• _AIM OF THE EXERCISE_
Scan the entries below and extract each line with the word "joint" in it.

-- Begin --

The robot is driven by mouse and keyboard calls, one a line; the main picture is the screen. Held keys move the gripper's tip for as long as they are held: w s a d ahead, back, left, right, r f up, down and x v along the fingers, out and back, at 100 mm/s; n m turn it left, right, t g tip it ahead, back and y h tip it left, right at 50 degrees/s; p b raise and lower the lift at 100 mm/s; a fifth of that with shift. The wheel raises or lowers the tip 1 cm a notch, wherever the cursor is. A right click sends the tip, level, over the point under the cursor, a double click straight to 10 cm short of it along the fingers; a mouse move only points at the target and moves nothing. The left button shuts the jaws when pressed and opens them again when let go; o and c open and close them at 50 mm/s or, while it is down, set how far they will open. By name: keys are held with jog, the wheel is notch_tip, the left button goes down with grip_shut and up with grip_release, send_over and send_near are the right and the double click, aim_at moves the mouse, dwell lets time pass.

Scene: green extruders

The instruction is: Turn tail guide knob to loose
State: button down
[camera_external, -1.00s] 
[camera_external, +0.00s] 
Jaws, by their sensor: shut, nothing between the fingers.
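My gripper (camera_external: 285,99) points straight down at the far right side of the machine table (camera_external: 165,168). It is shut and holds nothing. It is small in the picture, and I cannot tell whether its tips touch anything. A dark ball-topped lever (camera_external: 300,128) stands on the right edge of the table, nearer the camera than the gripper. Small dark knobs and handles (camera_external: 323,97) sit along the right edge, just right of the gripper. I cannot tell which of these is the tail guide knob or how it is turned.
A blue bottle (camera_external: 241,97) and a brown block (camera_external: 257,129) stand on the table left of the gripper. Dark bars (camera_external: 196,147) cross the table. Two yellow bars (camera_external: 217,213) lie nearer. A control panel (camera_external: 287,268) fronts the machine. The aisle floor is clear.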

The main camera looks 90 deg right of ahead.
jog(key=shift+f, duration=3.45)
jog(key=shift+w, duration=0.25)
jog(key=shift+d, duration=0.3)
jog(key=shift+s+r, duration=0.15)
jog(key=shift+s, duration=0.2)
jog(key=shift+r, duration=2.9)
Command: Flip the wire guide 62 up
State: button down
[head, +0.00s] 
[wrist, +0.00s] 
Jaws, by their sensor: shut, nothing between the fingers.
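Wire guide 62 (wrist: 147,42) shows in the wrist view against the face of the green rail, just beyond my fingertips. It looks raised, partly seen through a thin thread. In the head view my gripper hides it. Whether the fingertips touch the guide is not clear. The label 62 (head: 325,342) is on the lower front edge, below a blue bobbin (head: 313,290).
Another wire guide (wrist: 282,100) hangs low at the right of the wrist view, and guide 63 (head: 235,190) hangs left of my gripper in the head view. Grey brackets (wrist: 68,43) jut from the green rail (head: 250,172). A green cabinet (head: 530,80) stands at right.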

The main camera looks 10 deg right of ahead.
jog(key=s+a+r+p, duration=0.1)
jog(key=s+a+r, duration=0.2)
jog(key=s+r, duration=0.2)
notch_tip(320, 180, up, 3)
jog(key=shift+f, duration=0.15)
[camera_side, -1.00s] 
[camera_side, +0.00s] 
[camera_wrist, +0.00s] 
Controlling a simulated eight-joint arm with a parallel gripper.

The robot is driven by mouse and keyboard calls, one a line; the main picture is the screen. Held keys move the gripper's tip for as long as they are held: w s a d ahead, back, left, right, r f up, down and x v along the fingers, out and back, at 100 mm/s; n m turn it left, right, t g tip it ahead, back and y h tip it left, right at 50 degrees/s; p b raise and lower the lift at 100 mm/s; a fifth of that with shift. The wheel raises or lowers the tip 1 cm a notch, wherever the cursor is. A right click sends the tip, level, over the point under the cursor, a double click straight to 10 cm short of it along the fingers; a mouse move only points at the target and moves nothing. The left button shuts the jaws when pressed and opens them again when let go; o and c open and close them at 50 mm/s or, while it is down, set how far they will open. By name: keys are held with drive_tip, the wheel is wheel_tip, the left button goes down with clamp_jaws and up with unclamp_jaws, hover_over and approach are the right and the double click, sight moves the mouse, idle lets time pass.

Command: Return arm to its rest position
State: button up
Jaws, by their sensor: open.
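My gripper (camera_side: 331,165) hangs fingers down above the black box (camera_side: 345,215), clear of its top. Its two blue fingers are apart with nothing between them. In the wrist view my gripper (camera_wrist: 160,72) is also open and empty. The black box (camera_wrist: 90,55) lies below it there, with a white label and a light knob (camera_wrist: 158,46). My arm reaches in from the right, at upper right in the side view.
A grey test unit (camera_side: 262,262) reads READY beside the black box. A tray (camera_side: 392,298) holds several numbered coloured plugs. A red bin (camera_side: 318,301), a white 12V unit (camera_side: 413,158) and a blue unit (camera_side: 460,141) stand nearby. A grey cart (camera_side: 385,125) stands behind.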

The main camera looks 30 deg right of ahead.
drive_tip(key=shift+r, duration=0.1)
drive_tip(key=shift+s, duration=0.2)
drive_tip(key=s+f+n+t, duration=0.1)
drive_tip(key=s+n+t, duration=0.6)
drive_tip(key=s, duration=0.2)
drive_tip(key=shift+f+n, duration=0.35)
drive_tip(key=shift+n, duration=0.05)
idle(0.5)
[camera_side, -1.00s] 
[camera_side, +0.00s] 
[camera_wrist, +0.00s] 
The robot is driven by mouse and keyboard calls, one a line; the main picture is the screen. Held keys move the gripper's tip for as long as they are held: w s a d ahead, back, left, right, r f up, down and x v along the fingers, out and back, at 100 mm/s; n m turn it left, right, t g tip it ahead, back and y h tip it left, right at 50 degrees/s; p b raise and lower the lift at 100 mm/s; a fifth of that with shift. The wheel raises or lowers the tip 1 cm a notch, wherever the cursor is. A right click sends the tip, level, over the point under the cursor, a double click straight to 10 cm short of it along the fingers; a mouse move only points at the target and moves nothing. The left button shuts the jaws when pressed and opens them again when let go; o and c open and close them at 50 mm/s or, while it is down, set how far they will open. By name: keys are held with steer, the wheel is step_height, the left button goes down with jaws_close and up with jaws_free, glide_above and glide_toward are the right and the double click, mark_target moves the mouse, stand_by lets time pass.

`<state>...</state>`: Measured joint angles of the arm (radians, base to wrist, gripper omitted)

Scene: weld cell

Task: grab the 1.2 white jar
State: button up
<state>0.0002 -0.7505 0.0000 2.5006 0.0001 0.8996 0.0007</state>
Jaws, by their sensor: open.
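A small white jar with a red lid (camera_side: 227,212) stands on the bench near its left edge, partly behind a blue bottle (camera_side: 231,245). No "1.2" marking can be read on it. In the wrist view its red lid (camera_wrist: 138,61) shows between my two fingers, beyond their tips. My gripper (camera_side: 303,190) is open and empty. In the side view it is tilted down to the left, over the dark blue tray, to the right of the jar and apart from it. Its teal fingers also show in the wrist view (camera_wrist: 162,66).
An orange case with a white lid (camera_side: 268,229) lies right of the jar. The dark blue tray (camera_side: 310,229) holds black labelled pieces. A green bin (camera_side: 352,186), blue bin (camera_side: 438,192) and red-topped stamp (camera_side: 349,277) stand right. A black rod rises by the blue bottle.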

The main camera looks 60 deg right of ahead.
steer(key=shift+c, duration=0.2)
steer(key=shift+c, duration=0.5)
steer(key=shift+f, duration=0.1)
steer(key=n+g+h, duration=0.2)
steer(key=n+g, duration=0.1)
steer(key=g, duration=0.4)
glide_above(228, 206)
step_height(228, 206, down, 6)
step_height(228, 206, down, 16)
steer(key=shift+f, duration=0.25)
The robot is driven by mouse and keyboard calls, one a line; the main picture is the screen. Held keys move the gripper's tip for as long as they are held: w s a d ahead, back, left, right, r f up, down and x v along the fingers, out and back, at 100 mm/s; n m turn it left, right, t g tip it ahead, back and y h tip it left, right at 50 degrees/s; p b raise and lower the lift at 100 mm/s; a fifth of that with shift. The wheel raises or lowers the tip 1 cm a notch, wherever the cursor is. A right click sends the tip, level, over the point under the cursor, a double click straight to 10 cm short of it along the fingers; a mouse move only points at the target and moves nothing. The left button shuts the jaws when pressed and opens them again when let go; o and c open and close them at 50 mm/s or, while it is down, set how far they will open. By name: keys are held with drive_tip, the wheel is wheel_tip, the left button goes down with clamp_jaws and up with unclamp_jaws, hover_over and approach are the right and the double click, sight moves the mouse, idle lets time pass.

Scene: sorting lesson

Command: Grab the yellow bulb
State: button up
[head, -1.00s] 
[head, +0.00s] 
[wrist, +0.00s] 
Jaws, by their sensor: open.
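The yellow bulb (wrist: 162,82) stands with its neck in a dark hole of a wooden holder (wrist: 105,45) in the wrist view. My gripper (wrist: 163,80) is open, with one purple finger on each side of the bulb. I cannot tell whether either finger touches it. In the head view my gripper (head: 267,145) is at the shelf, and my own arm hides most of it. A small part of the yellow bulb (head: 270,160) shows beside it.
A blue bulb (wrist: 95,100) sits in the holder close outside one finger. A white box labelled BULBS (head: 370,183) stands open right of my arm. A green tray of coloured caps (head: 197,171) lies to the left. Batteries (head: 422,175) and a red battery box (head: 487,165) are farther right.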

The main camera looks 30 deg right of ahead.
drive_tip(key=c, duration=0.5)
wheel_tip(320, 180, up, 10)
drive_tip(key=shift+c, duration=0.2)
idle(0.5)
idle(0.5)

-- End --

• _OUTPUT OF THE TASK_
Controlling a simulated eight-joint arm with a parallel gripper.
`<state>...</state>`: Measured joint angles of the arm (radians, base to wrist, gripper omitted)

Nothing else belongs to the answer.